Nettwerk in its earliest days (heh, somewhere there is a chat log of an online meet 'n greet by Sarah Mclachlan at the Nettwerk BBS in which she greets TABNet!) enjoyed the scantiest of scenes around Skinny Puppy and Front Line Assembly, and sure, we hosted a couple of instalments of the “New Media” demoparty in the early '90s, and okay, we got raves filling our warehouses same as everyone else did, but basically… none of it ever amounted to much of anything! Ben Potts won a Gravis Ultrasound and a few rooms full of people danced while out of their gourds, but in the end things looked pretty similar to how they looked at the beginning.





So here we are in the 21st century and finally at long last those of us not living in New York, Berlin or Tokyo are beginning to have some options presented to us for public enjoyment of music that emerges from a SID chip or comes out of a Game Boy’s beige housing. Mistigris alumnus bryface has been travelling the world as opportunity allows for the past few years, witnessing, networking with and learning from chiptune events and organizations all over the place, and I guess he’s reached the point where he’s concluded it might be nice to be able to enjoy a show without having to get on an airplane. I don’t know if there is or is not any formal relationship organizing as high up as the Northwest Chiptuning Facebook group but for a hyper-local focus we can now look to the Vancouver Chipmusic Society to dish us all up a healthy serving of square, sine, and sawtooth waves (a static channel is extra, though.) (Do you think that they are an actually-registered society in accordance with the Societies Act of BC, with rules about membership and annual general meetings? We felt crazy when we registered our accordion community, which has to be at least as niche as chiptunes, but it was an essential step on the way to being able to tap into grant funding to support our activities. They can get away without registering for two or three years as long as they keep good financial records. But I digress!)

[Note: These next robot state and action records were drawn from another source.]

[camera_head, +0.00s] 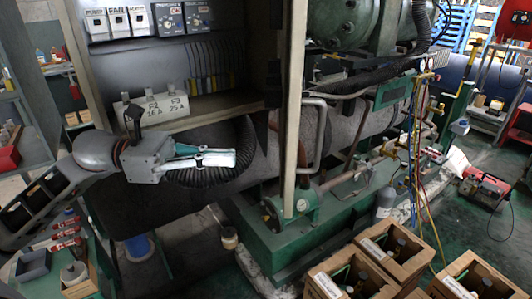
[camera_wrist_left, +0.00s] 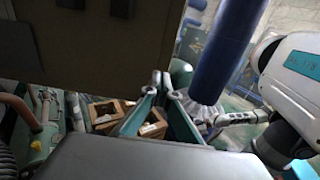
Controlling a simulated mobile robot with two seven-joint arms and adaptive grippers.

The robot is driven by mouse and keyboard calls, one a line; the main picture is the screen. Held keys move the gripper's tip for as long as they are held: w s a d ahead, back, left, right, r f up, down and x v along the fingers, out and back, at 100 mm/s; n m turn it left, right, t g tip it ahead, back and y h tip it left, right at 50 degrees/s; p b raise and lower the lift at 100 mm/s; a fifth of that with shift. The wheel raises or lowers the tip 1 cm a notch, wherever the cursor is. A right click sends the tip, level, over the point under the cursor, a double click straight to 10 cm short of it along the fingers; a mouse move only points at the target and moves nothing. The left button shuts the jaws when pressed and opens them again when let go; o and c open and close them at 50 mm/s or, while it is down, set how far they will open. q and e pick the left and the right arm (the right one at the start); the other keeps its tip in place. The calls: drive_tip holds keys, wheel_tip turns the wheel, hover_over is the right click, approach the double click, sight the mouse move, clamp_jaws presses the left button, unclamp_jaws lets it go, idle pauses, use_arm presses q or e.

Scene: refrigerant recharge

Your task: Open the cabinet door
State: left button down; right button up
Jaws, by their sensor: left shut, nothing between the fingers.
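The electrical cabinet (camera_head: 165,56) stands open at upper left in the head view, with its inside showing. Its door (camera_head: 292,110) is swung out toward me and seen nearly edge-on, a tall beige strip right of the opening. My left gripper (camera_head: 234,158) is shut and empty. It is in front of the cabinet's lower part, left of the door edge and apart from it in the picture. In the left wrist view the shut fingertips (camera_wrist_left: 161,78) point away below a large dark panel (camera_wrist_left: 100,40), which looks like the door. My right gripper does not show.
Fuse blocks (camera_head: 155,106) and switches sit inside the cabinet. A black corrugated hose (camera_head: 222,172) hangs behind my gripper. Wooden crates (camera_head: 352,272) stand at the bottom right. Green machinery with pipes (camera_head: 330,215) fills the middle. Open floor (camera_head: 455,215) shows at right.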

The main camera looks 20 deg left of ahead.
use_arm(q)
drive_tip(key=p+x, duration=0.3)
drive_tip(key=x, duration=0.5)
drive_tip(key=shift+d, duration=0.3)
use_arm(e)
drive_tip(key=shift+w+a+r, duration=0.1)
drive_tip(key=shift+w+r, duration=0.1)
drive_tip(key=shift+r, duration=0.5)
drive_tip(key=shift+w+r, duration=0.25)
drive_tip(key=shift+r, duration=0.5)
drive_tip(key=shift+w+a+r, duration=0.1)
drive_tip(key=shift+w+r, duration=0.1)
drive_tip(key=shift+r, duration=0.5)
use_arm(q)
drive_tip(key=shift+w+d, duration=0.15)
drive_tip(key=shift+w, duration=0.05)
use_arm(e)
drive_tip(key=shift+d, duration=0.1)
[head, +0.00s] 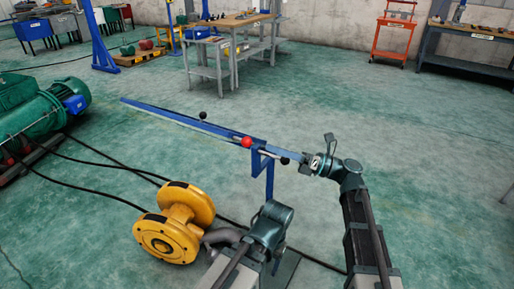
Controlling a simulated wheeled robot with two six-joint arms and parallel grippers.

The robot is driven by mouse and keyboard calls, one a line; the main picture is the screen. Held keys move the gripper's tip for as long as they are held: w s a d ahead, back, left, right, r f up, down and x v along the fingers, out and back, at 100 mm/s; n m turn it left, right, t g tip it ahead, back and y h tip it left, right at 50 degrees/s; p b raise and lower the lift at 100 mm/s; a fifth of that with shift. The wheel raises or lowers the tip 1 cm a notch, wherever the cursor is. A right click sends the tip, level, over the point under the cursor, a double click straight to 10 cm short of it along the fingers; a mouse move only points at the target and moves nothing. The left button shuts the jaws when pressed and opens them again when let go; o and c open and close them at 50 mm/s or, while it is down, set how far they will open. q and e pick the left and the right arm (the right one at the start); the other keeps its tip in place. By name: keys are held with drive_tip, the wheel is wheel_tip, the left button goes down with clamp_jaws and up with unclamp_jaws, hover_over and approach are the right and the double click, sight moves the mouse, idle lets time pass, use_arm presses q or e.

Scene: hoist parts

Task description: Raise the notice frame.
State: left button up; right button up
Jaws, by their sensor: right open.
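A long blue frame (180,117), seen nearly edge-on, runs from the left middle toward my right gripper on a blue upright (269,182). I take it for the notice frame; no notice face shows. It carries a red ball knob (247,142) and black knobs (203,115) along its length. My right gripper (308,166) is open at the frame's near right end; whether it touches the frame I cannot tell. My left arm's wrist (268,228) is below the upright; its fingers are not clear.
A yellow flanged wheel-like part (175,222) stands on the floor left of my left arm. A green motor (40,115) is at the left, with black cables (95,157) across the floor. Workbenches (225,50) and a red stand (393,38) are at the back. The right floor is clear.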

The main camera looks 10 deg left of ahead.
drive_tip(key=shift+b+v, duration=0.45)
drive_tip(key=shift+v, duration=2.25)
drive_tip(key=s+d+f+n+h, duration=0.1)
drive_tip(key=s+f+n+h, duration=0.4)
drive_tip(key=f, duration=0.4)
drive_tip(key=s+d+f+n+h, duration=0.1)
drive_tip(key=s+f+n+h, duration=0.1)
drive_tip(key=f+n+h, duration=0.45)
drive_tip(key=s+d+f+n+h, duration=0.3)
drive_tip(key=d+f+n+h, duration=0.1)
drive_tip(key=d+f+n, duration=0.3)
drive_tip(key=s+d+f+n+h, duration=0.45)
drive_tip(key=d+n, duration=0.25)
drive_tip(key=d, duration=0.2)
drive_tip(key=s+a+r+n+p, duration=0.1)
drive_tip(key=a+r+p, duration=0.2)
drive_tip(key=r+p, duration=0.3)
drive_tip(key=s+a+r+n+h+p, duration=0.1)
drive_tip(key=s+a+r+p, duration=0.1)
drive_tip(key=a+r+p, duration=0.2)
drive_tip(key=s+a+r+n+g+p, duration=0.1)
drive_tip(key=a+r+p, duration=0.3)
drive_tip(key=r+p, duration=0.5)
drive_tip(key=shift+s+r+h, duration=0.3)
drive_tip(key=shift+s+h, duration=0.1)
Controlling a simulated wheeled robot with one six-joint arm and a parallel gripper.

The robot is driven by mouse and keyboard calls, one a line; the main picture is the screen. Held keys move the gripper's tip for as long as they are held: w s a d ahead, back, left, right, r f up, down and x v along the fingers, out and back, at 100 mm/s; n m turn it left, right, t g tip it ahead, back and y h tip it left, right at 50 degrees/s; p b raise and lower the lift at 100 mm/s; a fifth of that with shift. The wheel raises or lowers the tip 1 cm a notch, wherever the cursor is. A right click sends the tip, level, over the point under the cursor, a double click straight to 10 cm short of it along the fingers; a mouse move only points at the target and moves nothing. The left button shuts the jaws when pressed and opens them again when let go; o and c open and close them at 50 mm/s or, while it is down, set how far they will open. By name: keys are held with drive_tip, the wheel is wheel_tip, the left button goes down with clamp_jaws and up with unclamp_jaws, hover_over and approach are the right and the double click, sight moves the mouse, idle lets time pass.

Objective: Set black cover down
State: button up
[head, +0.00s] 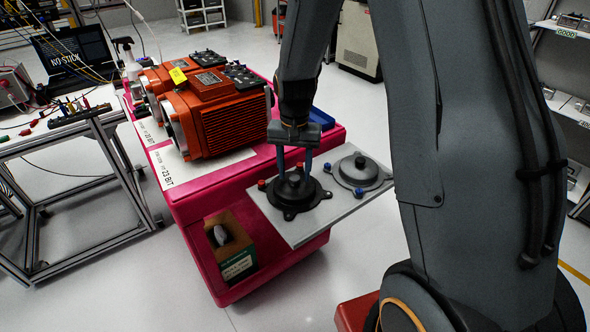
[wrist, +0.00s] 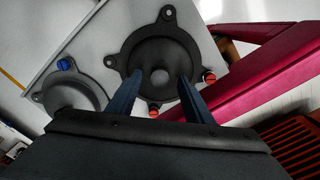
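The black cover (head: 291,194) is a round, stepped flange with ears. It is over the left part of the grey plate (head: 318,223) and looks level; I cannot tell whether it rests fully on the plate. It also shows in the wrist view (wrist: 160,52). My gripper (head: 294,172) points down above it, its two blue fingers on opposite sides of the cover's raised centre. In the wrist view my fingers (wrist: 159,78) are spread, with gaps to the small middle knob. Whether they press on the wider raised part is unclear.
A grey cover (head: 360,171) with blue knobs lies on the plate's right part. Red knobs (head: 327,195) sit beside the black cover. Orange motors (head: 218,118) stand on the pink cart (head: 186,200), with a box (head: 233,250) on its lower shelf.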

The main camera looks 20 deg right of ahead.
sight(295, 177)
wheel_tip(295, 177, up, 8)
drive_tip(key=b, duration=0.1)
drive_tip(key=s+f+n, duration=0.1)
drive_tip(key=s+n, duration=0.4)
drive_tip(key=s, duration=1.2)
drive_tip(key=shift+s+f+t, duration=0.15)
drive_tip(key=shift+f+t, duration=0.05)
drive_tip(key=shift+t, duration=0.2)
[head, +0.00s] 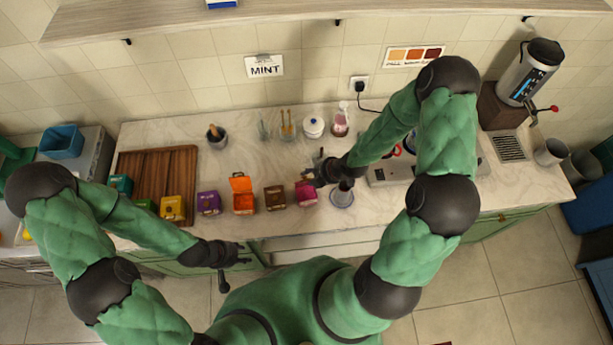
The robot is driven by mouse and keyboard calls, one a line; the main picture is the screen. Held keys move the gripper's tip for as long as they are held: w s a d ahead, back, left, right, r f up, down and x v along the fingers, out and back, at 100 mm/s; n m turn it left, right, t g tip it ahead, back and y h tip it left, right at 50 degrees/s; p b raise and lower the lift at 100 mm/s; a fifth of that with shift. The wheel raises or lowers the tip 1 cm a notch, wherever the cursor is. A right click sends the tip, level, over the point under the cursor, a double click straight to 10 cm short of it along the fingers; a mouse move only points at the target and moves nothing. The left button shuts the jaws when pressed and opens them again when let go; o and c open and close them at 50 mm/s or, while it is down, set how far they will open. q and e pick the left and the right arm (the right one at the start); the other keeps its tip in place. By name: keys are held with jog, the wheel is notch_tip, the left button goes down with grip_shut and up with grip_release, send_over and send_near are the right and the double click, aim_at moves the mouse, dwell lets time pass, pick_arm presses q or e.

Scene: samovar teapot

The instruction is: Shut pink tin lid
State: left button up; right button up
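The pink tin (306,196) stands on the counter at the right end of a row of coloured tins. My right gripper (314,172) is just behind and above it, over its back edge. The gripper hides part of the tin's top, so I cannot tell how its lid stands or whether they touch. The right fingers are too small and dark to read. My left gripper (236,267) is in front of the counter's front edge, away from the tins, with its fingers spread and nothing seen between them.
Brown (275,198), orange (243,203) and purple (208,203) tins stand left of the pink one; the orange lid is raised. A steel cup on a saucer (342,199) is close on the right. A white lidded jar (314,127) stands behind.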

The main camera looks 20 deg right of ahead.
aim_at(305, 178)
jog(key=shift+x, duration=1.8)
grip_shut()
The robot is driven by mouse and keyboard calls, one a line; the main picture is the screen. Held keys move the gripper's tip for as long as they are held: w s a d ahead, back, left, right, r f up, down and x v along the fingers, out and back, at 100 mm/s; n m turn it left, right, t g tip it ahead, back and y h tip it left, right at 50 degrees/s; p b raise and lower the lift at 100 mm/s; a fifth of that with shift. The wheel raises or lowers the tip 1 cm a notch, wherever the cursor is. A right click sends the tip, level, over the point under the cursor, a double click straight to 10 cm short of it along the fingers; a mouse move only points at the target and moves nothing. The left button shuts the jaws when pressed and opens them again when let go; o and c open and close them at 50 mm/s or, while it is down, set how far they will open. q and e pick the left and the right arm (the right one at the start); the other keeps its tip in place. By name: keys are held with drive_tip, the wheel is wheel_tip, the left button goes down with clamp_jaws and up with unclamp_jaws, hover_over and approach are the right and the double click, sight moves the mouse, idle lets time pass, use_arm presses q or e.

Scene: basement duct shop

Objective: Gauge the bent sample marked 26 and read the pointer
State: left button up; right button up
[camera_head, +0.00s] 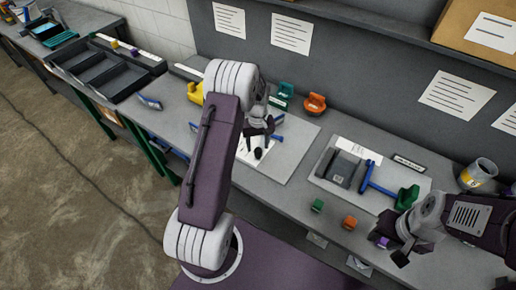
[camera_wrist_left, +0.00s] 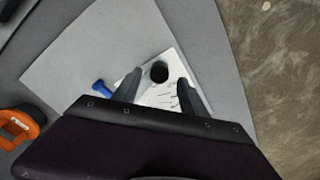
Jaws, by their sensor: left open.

The Vancouver Chipmusic Society’s flagship event will be dropping on the 604 next Monday night, September 26th, at the Fox Cabaret, with doors at 7:30 pm and bleeps and bloops until … late. (Its calendar says midnight. Then an hour is reserved for FidoNet traffic, right?) You can find out all about the event, Øverfløw #000: Vancouver Chipmusic Showcase, over on Facebook. The featured live performers include Norrin_Radd, meckz, Fastbom, and that bryface character, plus Melodia (who just this week released a music disk of an hour and a half of .XMs thought lost forever in 1999!) and uɴɪᴄ⊙ᴅΞ (among others) will be audible as part of the open mic portion of the evening. (This means that at least three of the performers at the night have appeared in past Mistigris artpacks… we’ll simply have to get to work chipping away at the others so we can improve that ratio 8)





If you’d like more information and find my account of things a little too insider baseball, bryface did an interview on the subject for Roundhouse Radio and you can get another take on it over there. And now, I’ll turn it over to their potted press release!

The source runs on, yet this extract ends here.